A while ago, I wrote an article about how I deleted my Instagram pictures and started over as a way to boost my following and also learn how to stay present. What I didn’t expect was how people who I didn’t really know would perceive my updated gram.
“Your life looks amazing on Instagram”
I ran into someone that I went to high school with, but hadn’t spoken to in a few years and the first thing she said to me was, “I always look at your Instagram, your life looks amazing.” I was taken aback by this because while it was a great compliment, it hadn’t occurred to me that people I don’t always talk to precieve my life as anything other than a hot mess.
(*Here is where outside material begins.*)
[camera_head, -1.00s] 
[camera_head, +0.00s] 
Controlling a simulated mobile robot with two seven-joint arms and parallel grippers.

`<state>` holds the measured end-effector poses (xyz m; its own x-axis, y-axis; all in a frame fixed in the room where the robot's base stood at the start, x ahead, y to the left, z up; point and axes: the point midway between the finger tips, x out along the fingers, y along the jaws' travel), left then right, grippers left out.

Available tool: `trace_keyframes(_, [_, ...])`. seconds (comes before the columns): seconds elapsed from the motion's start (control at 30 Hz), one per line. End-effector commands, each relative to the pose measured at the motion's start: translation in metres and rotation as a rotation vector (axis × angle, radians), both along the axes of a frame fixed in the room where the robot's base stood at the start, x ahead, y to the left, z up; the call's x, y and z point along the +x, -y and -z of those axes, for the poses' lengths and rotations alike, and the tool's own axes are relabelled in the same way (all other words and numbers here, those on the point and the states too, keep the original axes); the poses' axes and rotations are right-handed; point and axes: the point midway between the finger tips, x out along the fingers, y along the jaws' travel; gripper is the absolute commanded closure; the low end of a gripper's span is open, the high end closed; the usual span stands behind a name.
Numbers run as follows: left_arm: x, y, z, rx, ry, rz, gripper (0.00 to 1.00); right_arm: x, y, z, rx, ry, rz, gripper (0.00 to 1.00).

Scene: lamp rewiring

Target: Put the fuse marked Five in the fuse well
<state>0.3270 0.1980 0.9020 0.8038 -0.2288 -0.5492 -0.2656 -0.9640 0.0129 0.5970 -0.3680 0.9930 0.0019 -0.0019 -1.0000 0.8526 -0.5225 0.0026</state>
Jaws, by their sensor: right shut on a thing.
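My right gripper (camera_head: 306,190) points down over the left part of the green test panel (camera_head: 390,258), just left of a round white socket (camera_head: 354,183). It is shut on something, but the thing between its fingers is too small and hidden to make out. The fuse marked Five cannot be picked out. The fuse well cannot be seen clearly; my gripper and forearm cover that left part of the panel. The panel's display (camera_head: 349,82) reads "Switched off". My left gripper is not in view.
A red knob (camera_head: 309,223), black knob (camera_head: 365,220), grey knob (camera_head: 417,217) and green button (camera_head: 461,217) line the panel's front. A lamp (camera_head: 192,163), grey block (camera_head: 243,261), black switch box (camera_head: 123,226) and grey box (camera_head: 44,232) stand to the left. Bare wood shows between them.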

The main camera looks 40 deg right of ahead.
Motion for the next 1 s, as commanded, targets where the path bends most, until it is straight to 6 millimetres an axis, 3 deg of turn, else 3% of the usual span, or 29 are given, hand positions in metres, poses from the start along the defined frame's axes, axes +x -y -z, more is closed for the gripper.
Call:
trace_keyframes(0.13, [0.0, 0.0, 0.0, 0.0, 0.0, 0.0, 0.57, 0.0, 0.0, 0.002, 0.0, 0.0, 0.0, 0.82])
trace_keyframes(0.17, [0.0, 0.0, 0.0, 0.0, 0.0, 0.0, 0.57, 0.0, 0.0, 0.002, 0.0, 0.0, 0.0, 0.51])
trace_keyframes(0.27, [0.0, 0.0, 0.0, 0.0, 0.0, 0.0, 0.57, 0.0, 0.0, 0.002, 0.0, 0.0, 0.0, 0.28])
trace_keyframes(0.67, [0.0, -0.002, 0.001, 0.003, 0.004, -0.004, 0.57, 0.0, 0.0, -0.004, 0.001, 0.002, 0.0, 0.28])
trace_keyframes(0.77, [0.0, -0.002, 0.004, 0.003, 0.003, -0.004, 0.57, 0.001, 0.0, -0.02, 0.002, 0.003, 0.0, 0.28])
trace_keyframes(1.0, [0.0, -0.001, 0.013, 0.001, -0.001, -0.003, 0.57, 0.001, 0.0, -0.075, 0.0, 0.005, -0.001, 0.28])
But then I thought about it, I spend a lot of time agonizing over what to post – what filter to use, if I look good, if I need to Facetune, and I really do try to emphasize the most exciting parts of my life on social media. It makes sense why someone would think life looks amazing online.
Show more of actual reality
It’s been a couple of months since I ran into the girl from home, and Demi Lovato’s post the other day made me think of it again. Demi’s post was authentic and honest – she showed a photo of herself unedited in a bikini and admitted to Facetuning other photos similar to it. She got almost 10,000,000 likes.
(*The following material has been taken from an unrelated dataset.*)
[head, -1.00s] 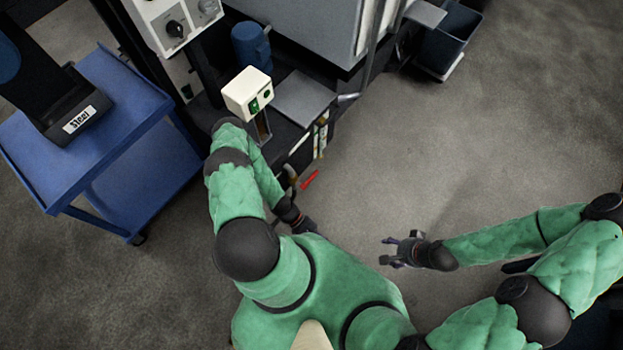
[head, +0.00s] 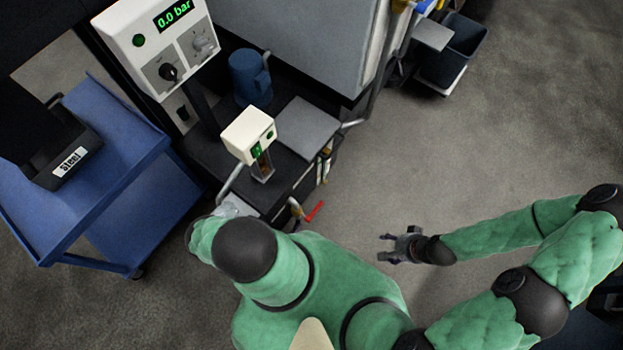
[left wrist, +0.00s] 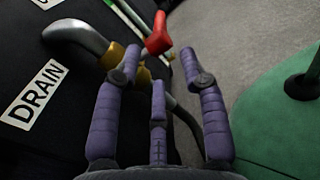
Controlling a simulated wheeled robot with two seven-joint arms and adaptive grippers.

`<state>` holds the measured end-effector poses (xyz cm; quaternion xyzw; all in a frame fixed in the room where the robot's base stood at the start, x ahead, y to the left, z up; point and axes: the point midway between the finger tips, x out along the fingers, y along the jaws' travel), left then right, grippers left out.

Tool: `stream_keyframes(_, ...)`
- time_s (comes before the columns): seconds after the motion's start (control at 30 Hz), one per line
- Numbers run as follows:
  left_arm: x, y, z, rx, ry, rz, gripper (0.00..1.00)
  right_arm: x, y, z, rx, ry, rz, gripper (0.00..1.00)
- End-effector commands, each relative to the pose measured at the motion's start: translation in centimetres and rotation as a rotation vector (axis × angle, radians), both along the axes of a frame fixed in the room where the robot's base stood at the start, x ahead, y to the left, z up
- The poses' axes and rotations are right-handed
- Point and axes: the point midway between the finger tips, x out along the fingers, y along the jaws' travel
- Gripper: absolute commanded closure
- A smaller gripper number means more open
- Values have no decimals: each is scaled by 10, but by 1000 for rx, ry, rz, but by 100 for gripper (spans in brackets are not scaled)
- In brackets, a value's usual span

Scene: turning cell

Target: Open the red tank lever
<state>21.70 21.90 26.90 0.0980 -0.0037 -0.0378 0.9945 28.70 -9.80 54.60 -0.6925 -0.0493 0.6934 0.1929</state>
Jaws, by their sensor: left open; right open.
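The red tank lever (head: 314,211) sits low on the side of the dark machine in the head view, beside a brass fitting. In the left wrist view the red lever (left wrist: 158,34) is just beyond my fingertips, on a brass valve (left wrist: 112,56) with a curved metal pipe. My left gripper (left wrist: 156,76) is open and empty, its purple fingers spread and pointing toward the lever, apart from it as far as I can tell. My right gripper (head: 390,248) is open and empty over bare floor.
A DRAIN label (left wrist: 32,97) is on the dark tank face. A control box (head: 160,45) reads 0.0 bar. A cream box (head: 248,135) stands above the tank. A blue cart (head: 110,190) is at left.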

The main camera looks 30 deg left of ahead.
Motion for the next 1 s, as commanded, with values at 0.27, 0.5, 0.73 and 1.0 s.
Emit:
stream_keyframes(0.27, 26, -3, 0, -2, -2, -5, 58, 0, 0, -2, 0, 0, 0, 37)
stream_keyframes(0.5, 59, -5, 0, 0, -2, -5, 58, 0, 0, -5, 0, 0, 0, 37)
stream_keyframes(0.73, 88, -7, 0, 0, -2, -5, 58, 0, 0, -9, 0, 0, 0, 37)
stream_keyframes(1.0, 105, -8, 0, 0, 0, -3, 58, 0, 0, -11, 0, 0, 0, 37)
I’m finding that the culture around social media is changing and that people are starting to value and gravitate towards more authentic, honest posts rather than over-edited and surface-level posts. Most of my posts have focused on the vacations that I’ve been on and make it seem as though I’m always traveling.
But that’s not the real authentic version of myself. I work every day, I’m a full-time student, my life isn’t perfect, and I shouldn’t feel like my social media has to shield people from that.
Embrace our flaws
I think that we should embrace our flaws and missteps and share them openly without shame, because at the end of the day everyone has them and people can probably relate to them. So much of the time, we all feel like we have to be “on,” showing a perfect life on social media as if somehow that will fix anything that’s actually wrong in reality.
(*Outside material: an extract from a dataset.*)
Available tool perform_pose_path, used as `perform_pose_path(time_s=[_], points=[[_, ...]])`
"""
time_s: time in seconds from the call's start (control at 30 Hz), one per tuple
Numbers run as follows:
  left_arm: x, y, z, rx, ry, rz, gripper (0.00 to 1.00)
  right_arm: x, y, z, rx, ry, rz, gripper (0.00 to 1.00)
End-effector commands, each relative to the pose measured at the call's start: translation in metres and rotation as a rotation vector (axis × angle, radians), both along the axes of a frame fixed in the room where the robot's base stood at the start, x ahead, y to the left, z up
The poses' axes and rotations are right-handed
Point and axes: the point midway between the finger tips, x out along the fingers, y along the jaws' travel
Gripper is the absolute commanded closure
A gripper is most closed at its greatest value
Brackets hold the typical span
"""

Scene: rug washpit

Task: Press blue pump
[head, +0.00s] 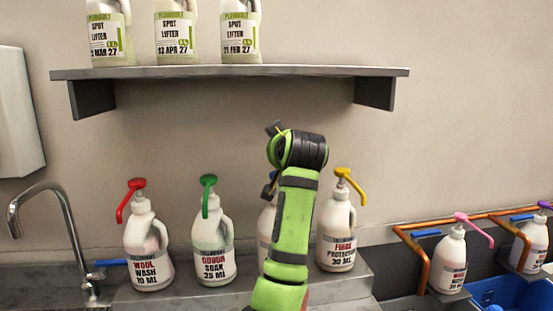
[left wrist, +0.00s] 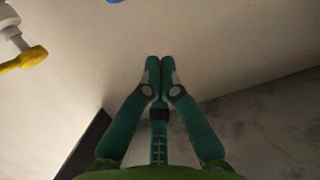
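A white bottle (head: 265,228) stands on the counter between the green-pump and yellow-pump bottles, mostly hidden behind my arm. My right gripper is out of view.
Bottles with red (head: 137,184), green (head: 208,180) and yellow (head: 346,174) pumps stand nearby; a pink pump (head: 463,217) is farther right. A shelf (head: 230,71) with several jugs hangs above. A faucet (head: 45,190) is at left, copper pipes (head: 425,268) at right.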

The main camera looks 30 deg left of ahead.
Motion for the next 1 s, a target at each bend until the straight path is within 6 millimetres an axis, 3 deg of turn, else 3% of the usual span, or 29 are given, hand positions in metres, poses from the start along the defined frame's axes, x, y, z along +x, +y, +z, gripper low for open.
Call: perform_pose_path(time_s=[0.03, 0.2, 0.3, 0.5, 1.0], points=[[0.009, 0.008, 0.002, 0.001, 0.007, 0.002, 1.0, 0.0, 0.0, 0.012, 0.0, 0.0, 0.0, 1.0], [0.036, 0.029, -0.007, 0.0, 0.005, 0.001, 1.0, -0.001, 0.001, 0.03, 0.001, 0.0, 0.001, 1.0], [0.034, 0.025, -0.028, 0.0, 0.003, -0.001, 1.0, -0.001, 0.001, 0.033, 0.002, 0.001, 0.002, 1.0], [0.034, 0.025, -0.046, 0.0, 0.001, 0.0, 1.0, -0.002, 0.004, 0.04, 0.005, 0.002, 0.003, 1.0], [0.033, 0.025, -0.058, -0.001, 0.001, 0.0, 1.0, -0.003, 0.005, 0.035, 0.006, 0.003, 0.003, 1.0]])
I don’t want people to think that my life looks amazing on social media. I want them to look at my life and think, “Wow, she doesn’t have it all together, her content isn’t perfect and I value how real her posts are.” Am I still going to edit my photos? Yes, and I may even still stress over what to post. But I’m going to work on challenging myself to be more open and authentic, rather than trying to sell a perfect version of myself that doesn’t exist.
I am not as worried about losing followers as I was when I reset my gram. I’ve noticed that those who are more open online tend to gain more of a following because of their honesty. I’m not saying that I’m going to open up about my life on every post, but generally I am striving to be authentic about imporant aspects of it.
Honest people to learn from
To try and keep to this goal of being more authentic, there are some people – even in our area – who are already doing a great job that we can learn from:
@aminagolo: I had a class with Amina a few years ago, but following her Instagram brings me a lot of joy because of how honestly she talks about art, mental health, and failing.
@laurensanderson: Lauren is an up-and-coming music artist, but it’s not her music that draws me in – it’s her honesty with her followers about achieving your goals and not selling yourself short.
@jvn: Jonathan Van Ness is from Queer Eye, and he has been very open about his depression and starting a dialogue for people to express themselves any way they feel like.